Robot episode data
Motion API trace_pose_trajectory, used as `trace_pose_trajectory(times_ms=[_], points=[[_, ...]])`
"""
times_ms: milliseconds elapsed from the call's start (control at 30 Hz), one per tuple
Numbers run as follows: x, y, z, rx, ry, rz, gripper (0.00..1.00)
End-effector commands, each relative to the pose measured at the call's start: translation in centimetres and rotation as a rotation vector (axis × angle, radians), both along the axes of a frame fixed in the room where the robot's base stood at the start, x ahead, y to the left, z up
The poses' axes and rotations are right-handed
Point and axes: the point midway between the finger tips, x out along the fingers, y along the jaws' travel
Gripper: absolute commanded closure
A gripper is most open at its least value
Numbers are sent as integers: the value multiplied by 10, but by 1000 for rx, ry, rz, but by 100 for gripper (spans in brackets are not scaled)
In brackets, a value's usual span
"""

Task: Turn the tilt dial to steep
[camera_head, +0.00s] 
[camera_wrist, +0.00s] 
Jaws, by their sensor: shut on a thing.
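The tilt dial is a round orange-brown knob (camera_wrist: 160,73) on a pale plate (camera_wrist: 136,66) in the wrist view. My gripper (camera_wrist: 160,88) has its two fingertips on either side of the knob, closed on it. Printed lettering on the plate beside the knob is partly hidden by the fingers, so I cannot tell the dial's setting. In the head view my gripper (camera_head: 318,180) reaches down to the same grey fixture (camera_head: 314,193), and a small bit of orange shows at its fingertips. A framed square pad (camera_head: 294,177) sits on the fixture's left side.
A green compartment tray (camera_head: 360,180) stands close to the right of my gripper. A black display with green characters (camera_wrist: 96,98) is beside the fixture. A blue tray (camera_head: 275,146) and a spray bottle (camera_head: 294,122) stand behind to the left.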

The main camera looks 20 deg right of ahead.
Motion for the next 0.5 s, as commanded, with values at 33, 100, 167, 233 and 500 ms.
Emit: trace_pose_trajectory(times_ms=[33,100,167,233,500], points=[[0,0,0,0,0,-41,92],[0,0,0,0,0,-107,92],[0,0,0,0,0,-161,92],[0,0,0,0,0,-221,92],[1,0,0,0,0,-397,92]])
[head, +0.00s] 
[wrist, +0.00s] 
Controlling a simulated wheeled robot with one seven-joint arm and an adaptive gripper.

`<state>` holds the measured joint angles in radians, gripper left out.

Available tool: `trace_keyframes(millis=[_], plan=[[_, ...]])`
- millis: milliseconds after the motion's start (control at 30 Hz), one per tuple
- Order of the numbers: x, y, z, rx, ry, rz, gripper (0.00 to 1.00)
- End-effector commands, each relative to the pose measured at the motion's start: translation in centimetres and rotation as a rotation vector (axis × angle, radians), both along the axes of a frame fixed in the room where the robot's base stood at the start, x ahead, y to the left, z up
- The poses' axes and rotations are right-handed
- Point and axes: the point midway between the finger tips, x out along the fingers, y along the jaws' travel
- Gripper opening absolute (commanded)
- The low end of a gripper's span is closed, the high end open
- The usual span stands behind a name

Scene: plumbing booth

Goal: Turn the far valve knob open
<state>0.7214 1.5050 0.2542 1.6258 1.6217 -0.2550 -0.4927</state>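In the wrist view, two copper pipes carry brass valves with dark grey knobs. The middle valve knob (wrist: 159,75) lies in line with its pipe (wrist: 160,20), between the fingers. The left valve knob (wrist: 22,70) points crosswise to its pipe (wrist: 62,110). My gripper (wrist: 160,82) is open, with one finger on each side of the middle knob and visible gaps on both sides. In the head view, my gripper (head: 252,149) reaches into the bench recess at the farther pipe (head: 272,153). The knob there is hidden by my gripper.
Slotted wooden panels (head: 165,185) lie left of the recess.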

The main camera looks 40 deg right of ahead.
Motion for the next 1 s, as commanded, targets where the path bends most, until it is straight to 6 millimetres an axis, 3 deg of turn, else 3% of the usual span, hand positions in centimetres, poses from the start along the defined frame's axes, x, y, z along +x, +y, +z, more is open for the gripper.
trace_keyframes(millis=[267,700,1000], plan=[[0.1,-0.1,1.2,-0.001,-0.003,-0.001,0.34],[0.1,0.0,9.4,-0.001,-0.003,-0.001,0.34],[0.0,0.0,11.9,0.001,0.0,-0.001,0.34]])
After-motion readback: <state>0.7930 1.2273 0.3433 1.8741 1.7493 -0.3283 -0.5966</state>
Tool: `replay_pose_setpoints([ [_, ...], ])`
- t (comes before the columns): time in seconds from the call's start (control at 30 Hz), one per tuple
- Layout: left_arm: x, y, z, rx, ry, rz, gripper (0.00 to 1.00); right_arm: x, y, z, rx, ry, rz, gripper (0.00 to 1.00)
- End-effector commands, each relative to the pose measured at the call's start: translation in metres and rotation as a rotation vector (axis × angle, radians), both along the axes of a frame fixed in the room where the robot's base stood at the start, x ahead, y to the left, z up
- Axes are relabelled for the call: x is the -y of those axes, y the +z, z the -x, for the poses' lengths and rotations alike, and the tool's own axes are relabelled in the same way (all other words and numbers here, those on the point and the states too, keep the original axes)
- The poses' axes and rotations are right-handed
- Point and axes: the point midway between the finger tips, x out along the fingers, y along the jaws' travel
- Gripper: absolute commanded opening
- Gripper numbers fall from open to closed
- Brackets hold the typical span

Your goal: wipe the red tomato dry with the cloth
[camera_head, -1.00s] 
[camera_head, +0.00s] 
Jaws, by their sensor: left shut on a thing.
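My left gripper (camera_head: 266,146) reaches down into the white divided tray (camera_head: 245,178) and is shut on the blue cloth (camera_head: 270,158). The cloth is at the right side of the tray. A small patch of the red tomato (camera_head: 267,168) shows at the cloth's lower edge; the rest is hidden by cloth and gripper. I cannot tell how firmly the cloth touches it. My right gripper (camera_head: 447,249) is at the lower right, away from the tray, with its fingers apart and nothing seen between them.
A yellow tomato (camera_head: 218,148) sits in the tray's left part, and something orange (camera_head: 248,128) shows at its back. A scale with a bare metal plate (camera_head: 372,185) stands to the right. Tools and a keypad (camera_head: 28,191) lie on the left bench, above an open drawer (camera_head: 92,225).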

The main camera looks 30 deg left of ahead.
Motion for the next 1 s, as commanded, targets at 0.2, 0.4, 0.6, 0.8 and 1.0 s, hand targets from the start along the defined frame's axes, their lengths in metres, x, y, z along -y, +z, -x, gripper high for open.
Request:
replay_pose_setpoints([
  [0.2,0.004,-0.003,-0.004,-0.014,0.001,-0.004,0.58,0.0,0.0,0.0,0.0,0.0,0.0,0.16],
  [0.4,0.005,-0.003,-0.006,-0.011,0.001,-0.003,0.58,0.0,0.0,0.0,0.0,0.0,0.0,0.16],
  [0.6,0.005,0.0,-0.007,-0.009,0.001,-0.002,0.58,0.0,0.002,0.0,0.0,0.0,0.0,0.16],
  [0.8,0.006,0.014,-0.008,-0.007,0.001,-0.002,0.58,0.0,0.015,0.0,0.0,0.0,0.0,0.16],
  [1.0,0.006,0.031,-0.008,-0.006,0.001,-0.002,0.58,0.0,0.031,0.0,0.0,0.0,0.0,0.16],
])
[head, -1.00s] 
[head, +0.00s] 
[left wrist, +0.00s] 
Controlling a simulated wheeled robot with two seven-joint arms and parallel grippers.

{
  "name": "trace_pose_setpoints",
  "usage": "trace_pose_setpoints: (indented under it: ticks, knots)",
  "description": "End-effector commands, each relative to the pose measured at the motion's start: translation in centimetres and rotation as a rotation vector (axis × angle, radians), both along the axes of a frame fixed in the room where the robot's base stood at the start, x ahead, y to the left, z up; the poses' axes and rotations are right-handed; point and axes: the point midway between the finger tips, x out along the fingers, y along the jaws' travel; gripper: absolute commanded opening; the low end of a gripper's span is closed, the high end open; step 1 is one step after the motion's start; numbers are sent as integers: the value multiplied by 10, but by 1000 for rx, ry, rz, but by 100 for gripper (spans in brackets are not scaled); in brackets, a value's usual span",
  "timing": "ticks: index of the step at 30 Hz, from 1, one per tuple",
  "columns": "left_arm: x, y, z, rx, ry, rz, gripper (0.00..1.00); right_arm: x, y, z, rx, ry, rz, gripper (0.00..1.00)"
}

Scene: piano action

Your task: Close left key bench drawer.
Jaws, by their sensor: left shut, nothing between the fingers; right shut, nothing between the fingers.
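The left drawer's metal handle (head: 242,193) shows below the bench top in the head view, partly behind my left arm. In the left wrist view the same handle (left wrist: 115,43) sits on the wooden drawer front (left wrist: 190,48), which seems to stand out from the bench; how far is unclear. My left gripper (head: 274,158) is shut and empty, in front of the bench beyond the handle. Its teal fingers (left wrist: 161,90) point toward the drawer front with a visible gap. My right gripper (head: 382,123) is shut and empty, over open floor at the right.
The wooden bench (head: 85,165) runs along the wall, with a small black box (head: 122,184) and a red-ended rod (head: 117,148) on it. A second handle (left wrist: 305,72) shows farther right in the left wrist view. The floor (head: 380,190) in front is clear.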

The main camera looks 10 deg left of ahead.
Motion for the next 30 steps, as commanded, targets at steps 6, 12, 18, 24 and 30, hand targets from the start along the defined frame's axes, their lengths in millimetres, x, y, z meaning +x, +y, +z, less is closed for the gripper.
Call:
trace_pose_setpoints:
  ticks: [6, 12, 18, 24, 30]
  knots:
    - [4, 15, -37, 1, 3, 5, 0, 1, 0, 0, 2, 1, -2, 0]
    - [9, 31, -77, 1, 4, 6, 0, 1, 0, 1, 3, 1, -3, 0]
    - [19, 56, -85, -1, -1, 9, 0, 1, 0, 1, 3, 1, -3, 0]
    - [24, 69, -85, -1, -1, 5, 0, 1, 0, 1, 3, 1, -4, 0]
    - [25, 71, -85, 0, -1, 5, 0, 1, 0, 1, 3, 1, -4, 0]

- [GIVEN INSTRUCTION]: Where a line of the entries contains the word "joint", copy that line.

- [TASK ANSWER]:
Controlling a simulated wheeled robot with one seven-joint arm and an adaptive gripper.
`<state>` holds the measured joint angles in radians, gripper left out.
Controlling a simulated wheeled robot with two seven-joint arms and parallel grippers.

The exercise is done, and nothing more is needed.